*Objective*
Render the material again word for word, skipping the pictures in it.

○ ○ ○ ○

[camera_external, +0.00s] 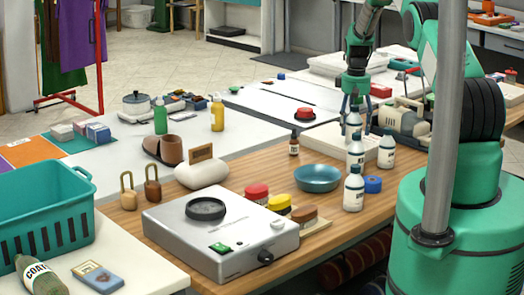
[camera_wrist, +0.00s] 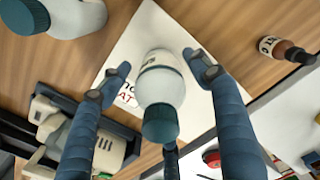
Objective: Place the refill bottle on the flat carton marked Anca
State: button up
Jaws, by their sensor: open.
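My gripper (camera_external: 355,100) points down over the back of the wooden counter. In the wrist view its blue fingers (camera_wrist: 198,85) are spread to either side of a white bottle with a teal cap (camera_wrist: 160,90). The external view shows a white bottle (camera_external: 353,122) just under the fingers; its base is hidden. A flat white carton (camera_external: 318,136) lies below and shows around the bottle in the wrist view (camera_wrist: 145,28). The bottle looks upright over the carton; I cannot tell whether it touches. Printed letters beside it are partly hidden, so the carton's name is not readable.
Similar white bottles (camera_external: 356,150) (camera_external: 386,150) (camera_external: 353,188) stand close by. A small brown bottle (camera_external: 294,143) stands left of the carton and a blue bowl (camera_external: 317,178) in front. A beige machine (camera_external: 405,120) is to the right. Bare wood shows near the bowl.

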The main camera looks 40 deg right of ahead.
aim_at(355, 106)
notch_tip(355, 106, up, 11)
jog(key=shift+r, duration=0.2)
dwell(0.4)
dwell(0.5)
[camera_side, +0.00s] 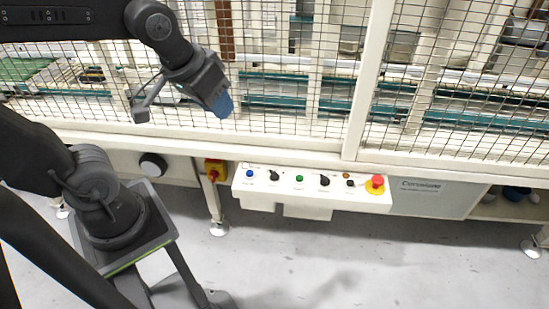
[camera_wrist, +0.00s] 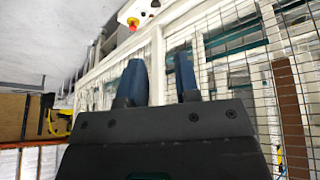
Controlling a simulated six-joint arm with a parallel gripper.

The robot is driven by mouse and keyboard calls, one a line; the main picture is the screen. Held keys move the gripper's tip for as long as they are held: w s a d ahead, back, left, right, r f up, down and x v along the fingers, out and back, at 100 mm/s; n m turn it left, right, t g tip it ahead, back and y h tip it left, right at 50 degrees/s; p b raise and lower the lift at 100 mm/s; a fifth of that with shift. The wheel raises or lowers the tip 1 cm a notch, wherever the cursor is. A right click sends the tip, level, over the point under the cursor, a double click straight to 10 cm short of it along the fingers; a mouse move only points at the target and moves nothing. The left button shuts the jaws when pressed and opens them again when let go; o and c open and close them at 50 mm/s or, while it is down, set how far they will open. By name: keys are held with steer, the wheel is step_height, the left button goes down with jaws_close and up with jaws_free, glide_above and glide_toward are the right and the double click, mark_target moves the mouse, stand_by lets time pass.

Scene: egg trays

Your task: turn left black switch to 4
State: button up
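The white control panel (camera_side: 310,194) is on the front of the machine in the side view. Its left black switch (camera_side: 274,176) sits between a blue button and a green button; its pointer and numbers are too small to read. A second black switch (camera_side: 324,180) is right of the green button. My gripper (camera_side: 222,105) is above and left of the panel, in front of the mesh and well apart from the switches. In the wrist view its two blue fingers (camera_wrist: 162,82) stand apart with nothing between them. The left black switch cannot be made out there.
A blue button (camera_side: 249,174), green button (camera_side: 299,179) and red emergency stop (camera_side: 377,182) share the panel. A yellow and red switch (camera_side: 214,171) is mounted to its left. Wire mesh (camera_side: 290,110) and a white frame rise behind. Floor in front is clear.

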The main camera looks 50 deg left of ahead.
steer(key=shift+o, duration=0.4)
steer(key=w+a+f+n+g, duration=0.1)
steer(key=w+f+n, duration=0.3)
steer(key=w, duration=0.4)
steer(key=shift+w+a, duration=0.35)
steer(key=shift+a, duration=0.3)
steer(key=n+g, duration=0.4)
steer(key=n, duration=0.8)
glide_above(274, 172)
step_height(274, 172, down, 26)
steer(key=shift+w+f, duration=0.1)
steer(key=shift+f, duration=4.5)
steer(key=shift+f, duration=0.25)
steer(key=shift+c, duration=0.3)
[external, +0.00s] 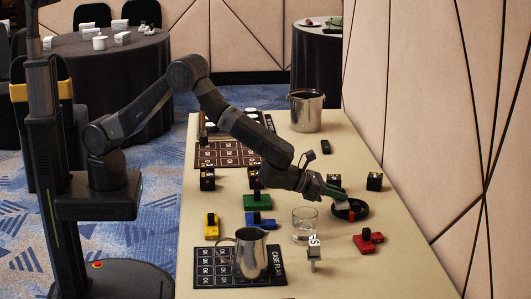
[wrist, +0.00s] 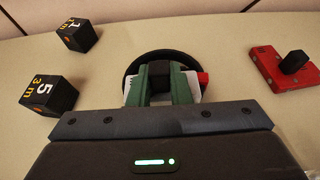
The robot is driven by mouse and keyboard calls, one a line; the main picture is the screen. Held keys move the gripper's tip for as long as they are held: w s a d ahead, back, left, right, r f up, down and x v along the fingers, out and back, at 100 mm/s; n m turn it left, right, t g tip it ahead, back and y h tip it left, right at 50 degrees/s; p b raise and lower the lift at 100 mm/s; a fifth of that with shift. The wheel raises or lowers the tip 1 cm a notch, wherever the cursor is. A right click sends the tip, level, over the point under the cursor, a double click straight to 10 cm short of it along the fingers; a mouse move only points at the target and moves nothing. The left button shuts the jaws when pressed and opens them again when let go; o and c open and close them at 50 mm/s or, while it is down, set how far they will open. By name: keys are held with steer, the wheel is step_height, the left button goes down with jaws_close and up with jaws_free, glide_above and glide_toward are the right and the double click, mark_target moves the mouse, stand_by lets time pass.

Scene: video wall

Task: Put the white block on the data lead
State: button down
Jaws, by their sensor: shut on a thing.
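The white block (wrist: 191,84) shows as white edges on both sides of my green fingers, most of it hidden behind them. My gripper (wrist: 161,88) is shut on its dark upright handle. The data lead appears as a black round coil (wrist: 137,68) just beyond and around the block, with a red piece at its right side. In the external view the coil (external: 360,210) lies on the table at the right, and my gripper (external: 338,199) is over its left part. I cannot tell whether the block touches the coil.
A red block with a black handle (external: 368,241) lies in front of the coil. A clear glass (external: 305,224) and a metal jug (external: 250,253) stand to the left. Dark number cubes (external: 374,181) stand behind. A small stand with a white card (external: 313,252) is at the front.

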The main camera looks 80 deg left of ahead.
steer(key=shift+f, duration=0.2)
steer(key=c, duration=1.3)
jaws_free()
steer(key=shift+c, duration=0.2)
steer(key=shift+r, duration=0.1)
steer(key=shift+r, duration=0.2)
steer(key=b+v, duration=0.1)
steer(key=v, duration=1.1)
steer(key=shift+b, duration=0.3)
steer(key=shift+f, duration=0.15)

○ ○ ○ ○

*Full output*
[camera_external, +0.00s] 
[camera_wrist, +0.00s] 
Objective: Place the refill bottle on the flat carton marked Anca
State: button up
Jaws, by their sensor: open.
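My gripper (camera_external: 355,100) points down over the back of the wooden counter. In the wrist view its blue fingers (camera_wrist: 198,85) are spread to either side of a white bottle with a teal cap (camera_wrist: 160,90). The external view shows a white bottle (camera_external: 353,122) just under the fingers; its base is hidden. A flat white carton (camera_external: 318,136) lies below and shows around the bottle in the wrist view (camera_wrist: 145,28). The bottle looks upright over the carton; I cannot tell whether it touches. Printed letters beside it are partly hidden, so the carton's name is not readable.
Similar white bottles (camera_external: 356,150) (camera_external: 386,150) (camera_external: 353,188) stand close by. A small brown bottle (camera_external: 294,143) stands left of the carton and a blue bowl (camera_external: 317,178) in front. A beige machine (camera_external: 405,120) is to the right. Bare wood shows near the bowl.

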The main camera looks 40 deg right of ahead.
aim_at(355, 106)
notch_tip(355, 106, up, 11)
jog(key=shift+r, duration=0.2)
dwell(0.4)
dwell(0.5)
[camera_side, +0.00s] 
[camera_wrist, +0.00s] 
Controlling a simulated six-joint arm with a parallel gripper.

The robot is driven by mouse and keyboard calls, one a line; the main picture is the screen. Held keys move the gripper's tip for as long as they are held: w s a d ahead, back, left, right, r f up, down and x v along the fingers, out and back, at 100 mm/s; n m turn it left, right, t g tip it ahead, back and y h tip it left, right at 50 degrees/s; p b raise and lower the lift at 100 mm/s; a fifth of that with shift. The wheel raises or lowers the tip 1 cm a notch, wherever the cursor is. A right click sends the tip, level, over the point under the cursor, a double click straight to 10 cm short of it along the fingers; a mouse move only points at the target and moves nothing. The left button shuts the jaws when pressed and opens them again when let go; o and c open and close them at 50 mm/s or, while it is down, set how far they will open. By name: keys are held with steer, the wheel is step_height, the left button goes down with jaws_close and up with jaws_free, glide_above and glide_toward are the right and the double click, mark_target moves the mouse, stand_by lets time pass.

Scene: egg trays

Your task: turn left black switch to 4
State: button up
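The white control panel (camera_side: 310,194) is on the front of the machine in the side view. Its left black switch (camera_side: 274,176) sits between a blue button and a green button; its pointer and numbers are too small to read. A second black switch (camera_side: 324,180) is right of the green button. My gripper (camera_side: 222,105) is above and left of the panel, in front of the mesh and well apart from the switches. In the wrist view its two blue fingers (camera_wrist: 162,82) stand apart with nothing between them. The left black switch cannot be made out there.
A blue button (camera_side: 249,174), green button (camera_side: 299,179) and red emergency stop (camera_side: 377,182) share the panel. A yellow and red switch (camera_side: 214,171) is mounted to its left. Wire mesh (camera_side: 290,110) and a white frame rise behind. Floor in front is clear.

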The main camera looks 50 deg left of ahead.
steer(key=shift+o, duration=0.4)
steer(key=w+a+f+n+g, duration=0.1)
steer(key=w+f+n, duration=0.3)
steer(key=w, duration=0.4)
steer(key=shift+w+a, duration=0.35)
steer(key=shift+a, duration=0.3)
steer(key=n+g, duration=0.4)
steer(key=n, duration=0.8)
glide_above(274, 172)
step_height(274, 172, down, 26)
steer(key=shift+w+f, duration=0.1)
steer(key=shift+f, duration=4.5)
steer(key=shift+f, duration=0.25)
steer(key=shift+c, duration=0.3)
[external, +0.00s] 
[wrist, +0.00s] 
The robot is driven by mouse and keyboard calls, one a line; the main picture is the screen. Held keys move the gripper's tip for as long as they are held: w s a d ahead, back, left, right, r f up, down and x v along the fingers, out and back, at 100 mm/s; n m turn it left, right, t g tip it ahead, back and y h tip it left, right at 50 degrees/s; p b raise and lower the lift at 100 mm/s; a fifth of that with shift. The wheel raises or lowers the tip 1 cm a notch, wherever the cursor is. A right click sends the tip, level, over the point under the cursor, a double click straight to 10 cm short of it along the fingers; a mouse move only points at the target and moves nothing. The left button shuts the jaws when pressed and opens them again when let go; o and c open and close them at 50 mm/s or, while it is down, set how far they will open. By name: keys are held with steer, the wheel is step_height, the left button goes down with jaws_close and up with jaws_free, glide_above and glide_toward are the right and the double click, mark_target moves the mouse, stand_by lets time pass.

Scene: video wall

Task: Put the white block on the data lead
State: button down
Jaws, by their sensor: shut on a thing.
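The white block (wrist: 191,84) shows as white edges on both sides of my green fingers, most of it hidden behind them. My gripper (wrist: 161,88) is shut on its dark upright handle. The data lead appears as a black round coil (wrist: 137,68) just beyond and around the block, with a red piece at its right side. In the external view the coil (external: 360,210) lies on the table at the right, and my gripper (external: 338,199) is over its left part. I cannot tell whether the block touches the coil.
A red block with a black handle (external: 368,241) lies in front of the coil. A clear glass (external: 305,224) and a metal jug (external: 250,253) stand to the left. Dark number cubes (external: 374,181) stand behind. A small stand with a white card (external: 313,252) is at the front.

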The main camera looks 80 deg left of ahead.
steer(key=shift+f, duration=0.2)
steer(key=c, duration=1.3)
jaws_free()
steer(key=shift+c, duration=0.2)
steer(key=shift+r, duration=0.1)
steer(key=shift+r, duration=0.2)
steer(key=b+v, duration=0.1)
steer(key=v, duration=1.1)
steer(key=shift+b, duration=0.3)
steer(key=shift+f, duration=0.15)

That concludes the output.